前者は「主要」10社へ活動が中心であるのに対し、後者は「重要顧客」と「新規」先の開拓を日頃から確実に実施しているのがポイントです。
■主要10社
・先行管理で売上予測を見える化し、次の活動を促します。
・先行管理では主要10社とその他(10社以外)に対し、昨年実績、今年見込額、受注残、今年実績と現在進行中の案件に受注確度を掛けた見通しを表示します。粗利も同様。
・今年実績と案件見通しで予算を達成できそうな場合は、案件のクロージングに注力します。

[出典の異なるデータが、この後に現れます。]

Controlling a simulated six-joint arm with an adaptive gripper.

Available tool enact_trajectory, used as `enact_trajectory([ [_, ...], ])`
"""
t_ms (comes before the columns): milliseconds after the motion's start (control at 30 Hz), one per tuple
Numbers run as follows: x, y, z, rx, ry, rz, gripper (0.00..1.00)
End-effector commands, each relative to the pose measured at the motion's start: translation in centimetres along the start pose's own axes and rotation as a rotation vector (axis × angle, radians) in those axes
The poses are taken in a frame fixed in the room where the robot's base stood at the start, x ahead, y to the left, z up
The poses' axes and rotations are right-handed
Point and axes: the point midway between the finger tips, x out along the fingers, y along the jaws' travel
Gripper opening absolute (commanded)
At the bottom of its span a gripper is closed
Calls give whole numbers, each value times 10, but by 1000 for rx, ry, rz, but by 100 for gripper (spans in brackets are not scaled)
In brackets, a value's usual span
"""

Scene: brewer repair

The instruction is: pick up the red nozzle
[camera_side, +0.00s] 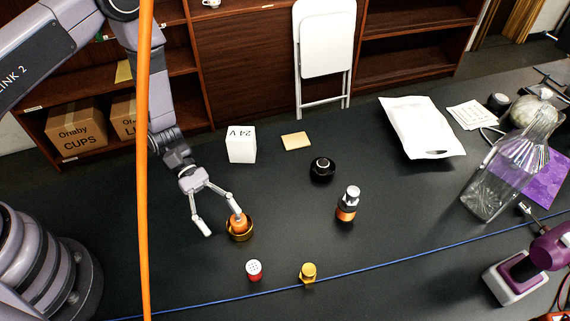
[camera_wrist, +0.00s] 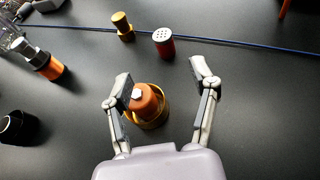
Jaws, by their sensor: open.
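The red nozzle (camera_side: 254,270) is a small red cylinder with a white, holed top, upright on the dark table. It also shows in the wrist view (camera_wrist: 164,43), beyond my fingertips. My gripper (camera_side: 222,224) is open and empty, its fingers spread; it shows in the wrist view too (camera_wrist: 160,79). In the side view the nozzle is below and to the right of it, clear of the fingers. One finger is in front of or beside an orange part in a gold ring (camera_side: 239,231); I cannot tell if they touch.
A brass part (camera_side: 308,272) stands right of the nozzle. An orange-black bottle-like part (camera_side: 347,204), black knob (camera_side: 322,168) and white 24V box (camera_side: 241,145) stand farther back. An orange cable (camera_side: 145,160) hangs in the foreground.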

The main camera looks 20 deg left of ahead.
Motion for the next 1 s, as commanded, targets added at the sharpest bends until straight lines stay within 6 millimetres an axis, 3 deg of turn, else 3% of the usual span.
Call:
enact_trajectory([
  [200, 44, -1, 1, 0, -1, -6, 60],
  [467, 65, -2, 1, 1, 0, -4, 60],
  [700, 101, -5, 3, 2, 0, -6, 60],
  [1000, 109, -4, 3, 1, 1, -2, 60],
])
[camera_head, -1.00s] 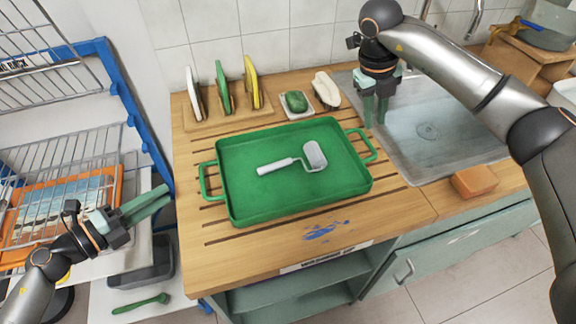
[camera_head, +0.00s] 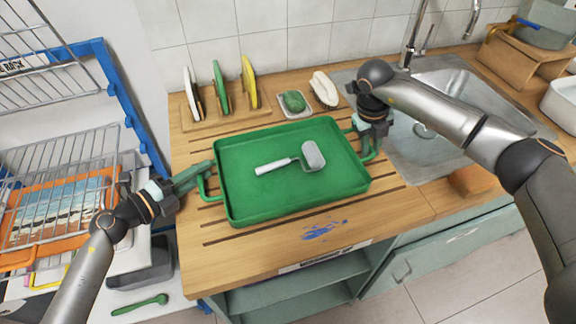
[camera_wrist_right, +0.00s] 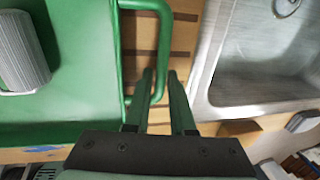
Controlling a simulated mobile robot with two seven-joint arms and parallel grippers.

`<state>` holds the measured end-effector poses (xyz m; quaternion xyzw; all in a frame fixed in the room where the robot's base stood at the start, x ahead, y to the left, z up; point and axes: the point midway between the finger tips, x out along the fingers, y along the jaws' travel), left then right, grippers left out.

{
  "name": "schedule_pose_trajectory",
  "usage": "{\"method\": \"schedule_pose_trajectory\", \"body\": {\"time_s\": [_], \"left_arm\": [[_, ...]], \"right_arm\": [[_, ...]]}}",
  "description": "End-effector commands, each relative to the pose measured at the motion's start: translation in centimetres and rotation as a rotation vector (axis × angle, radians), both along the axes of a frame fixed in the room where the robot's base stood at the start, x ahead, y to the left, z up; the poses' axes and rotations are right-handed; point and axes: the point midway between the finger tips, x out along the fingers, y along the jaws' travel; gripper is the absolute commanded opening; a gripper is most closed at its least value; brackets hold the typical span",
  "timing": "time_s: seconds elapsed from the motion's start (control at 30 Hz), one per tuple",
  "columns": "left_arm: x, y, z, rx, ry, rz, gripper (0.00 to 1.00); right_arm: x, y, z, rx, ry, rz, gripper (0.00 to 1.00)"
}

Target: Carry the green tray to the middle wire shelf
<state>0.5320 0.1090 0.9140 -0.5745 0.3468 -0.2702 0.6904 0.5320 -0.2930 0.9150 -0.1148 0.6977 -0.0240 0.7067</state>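The green tray (camera_head: 250,205) lies flat on the wooden counter, with a looped handle at each short end. A paint roller (camera_head: 312,156) with a white handle lies in it. My left gripper (camera_head: 207,171) is at the tray's left handle (camera_head: 203,187), its two fingers looking apart; whether they touch the handle is unclear. My right gripper (camera_head: 369,158) is at the right handle. In the right wrist view, its fingers (camera_wrist_right: 161,75) are apart, one on each side of the outer bar of the handle (camera_wrist_right: 163,42).
The wire shelf rack (camera_head: 60,148) with blue posts stands at the left; an orange-framed picture shows at its mesh. A plate rack (camera_head: 222,118), green sponge dish (camera_head: 294,102) and brush (camera_head: 324,88) stand behind the tray. The sink (camera_head: 450,90) and orange sponge block (camera_head: 474,180) are right.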

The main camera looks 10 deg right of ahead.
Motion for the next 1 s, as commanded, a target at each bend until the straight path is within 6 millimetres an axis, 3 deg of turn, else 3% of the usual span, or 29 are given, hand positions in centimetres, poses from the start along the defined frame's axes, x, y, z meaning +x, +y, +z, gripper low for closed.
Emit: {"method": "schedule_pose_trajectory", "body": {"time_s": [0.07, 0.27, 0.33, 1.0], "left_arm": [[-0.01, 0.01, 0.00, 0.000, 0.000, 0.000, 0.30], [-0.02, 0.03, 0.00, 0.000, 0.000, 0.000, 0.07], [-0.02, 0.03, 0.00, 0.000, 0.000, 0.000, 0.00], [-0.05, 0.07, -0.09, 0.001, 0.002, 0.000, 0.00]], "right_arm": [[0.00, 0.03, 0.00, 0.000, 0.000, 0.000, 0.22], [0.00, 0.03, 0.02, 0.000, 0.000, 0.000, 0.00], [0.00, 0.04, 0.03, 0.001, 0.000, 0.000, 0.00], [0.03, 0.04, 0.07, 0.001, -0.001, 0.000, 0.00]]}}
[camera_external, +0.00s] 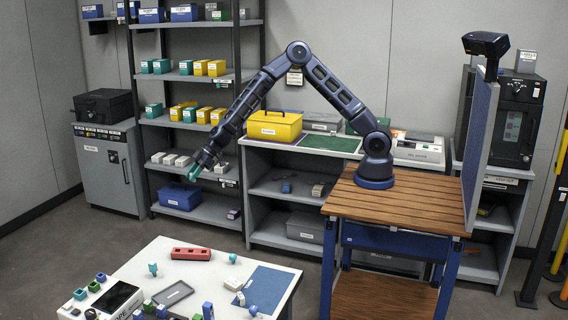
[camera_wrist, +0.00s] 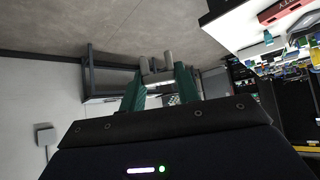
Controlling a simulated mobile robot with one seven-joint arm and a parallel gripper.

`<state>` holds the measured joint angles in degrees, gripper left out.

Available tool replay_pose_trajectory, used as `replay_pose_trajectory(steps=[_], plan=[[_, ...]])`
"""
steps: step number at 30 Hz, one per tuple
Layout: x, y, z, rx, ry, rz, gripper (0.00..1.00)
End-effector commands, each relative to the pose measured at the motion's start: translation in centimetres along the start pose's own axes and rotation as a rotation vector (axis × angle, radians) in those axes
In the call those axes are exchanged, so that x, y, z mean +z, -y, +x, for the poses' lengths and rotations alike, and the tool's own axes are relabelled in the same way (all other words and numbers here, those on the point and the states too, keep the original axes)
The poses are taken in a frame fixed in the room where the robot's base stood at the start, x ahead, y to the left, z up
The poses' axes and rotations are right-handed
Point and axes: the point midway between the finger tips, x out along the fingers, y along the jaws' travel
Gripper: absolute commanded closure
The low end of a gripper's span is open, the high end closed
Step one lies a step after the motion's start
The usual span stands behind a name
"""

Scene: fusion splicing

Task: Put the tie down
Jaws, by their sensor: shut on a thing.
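My gripper (camera_external: 194,172) hangs in the air at the end of the outstretched arm, in front of the shelf rack and beyond the white table's far edge. In the wrist view its two green fingers (camera_wrist: 158,82) are shut on a small pale grey piece (camera_wrist: 157,68) with two short posts and a crossbar. It is probably the tie, but it is too small to be sure. In the external view the held piece cannot be made out apart from the green fingers.
The white table (camera_external: 140,262) carries a red holder (camera_external: 191,254), a grey tray (camera_external: 173,293), a blue mat (camera_external: 268,287) and several small coloured pieces. A wooden bench (camera_external: 400,205) bears my arm's base. A shelf rack (camera_external: 190,77) with small boxes stands behind my gripper.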

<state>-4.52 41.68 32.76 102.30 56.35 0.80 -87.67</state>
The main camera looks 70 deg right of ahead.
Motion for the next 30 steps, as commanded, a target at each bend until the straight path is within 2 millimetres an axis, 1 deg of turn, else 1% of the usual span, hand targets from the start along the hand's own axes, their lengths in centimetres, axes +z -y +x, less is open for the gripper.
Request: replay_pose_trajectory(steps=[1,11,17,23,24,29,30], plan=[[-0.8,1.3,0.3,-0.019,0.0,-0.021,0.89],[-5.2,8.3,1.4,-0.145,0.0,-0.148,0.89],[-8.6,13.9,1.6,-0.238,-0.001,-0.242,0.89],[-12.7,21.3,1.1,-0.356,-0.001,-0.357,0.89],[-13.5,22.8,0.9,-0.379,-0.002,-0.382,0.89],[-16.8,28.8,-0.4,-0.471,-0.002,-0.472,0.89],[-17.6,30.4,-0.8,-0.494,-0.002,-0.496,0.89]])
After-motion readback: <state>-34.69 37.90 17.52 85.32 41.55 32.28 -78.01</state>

・今年実績と案件見通しで予算を達成できそうにない場合は、3ヶ月未活用リストなどを活用し新規案件化に注力します。
■重要顧客
・得意先情報を深堀し、現状シェア、競合情報を見える化し、毎月の「課題と対策」を策定します。この時のポイントは、売上や粗利目標ではなく、活動目標を入力します。
・重要顧客は競合がしっかり入り込んでいるので、簡単には入り込めません。まずは売上には関係がなく、得意先のお役に立つ活用を行い、キーマンを探すことが大切です。
・「課題と対策」に則した活動を実施し、少しずつ関係構築を図ります。
・毎月の進捗は少なくても確実のPDCAを回して改善していくことが大切です。
■新規
・Web問合せ、紹介、展示会、セミナー、営業開拓など新規の「取引経緯」を見える化し、傾向を掴むことが大切です。
・展示会の場合はどの展示会かを選択できるようにします。そうすることでA展示会では見込客が100件発掘できたが、実際の取引は発生していないが、B展示会では見込客は10件だがその内4件が取引開始になったなどの状況が分かります。
・単純にA展示会の方が反応は良いが実績に繋がらず、B展示会の見込は少なくても確実に実績に繋がることが分かれば、次年度どの展示会に予算を掛けるかの参考になります。

ルート営業スタイルでは、得意先の顧客区分を見える化し、どこに注力するかを決めていきます。
「主要」10社を中心に、業績の基盤となる「見込計画」「活動計画」(P)を立て、実際に「実行」(D)します。その内容を様々な切り口で「情報分析」(C)し、社内の「営業ナレッジ」(A)化を進めていきます。この「営業ナレッジ」を生かし、次の「顧客区分」「見込計画」「活動計画」「アクションプラン」に生かしていきます。
また「重要顧客」に対しては、「重点顧客対策」をして「アクションプラン」を立てPDCAを回していきます。
「実行」時に大切なことは「お役立ち活動」です。得意先の「ニーズ・ご不満」「気づき・提案」などお困りごとをしっかり把握し、お役立ち活動を行うことで、お客様との信頼関係が構築できると、「価格」だけではない良好な関係に発展したりします。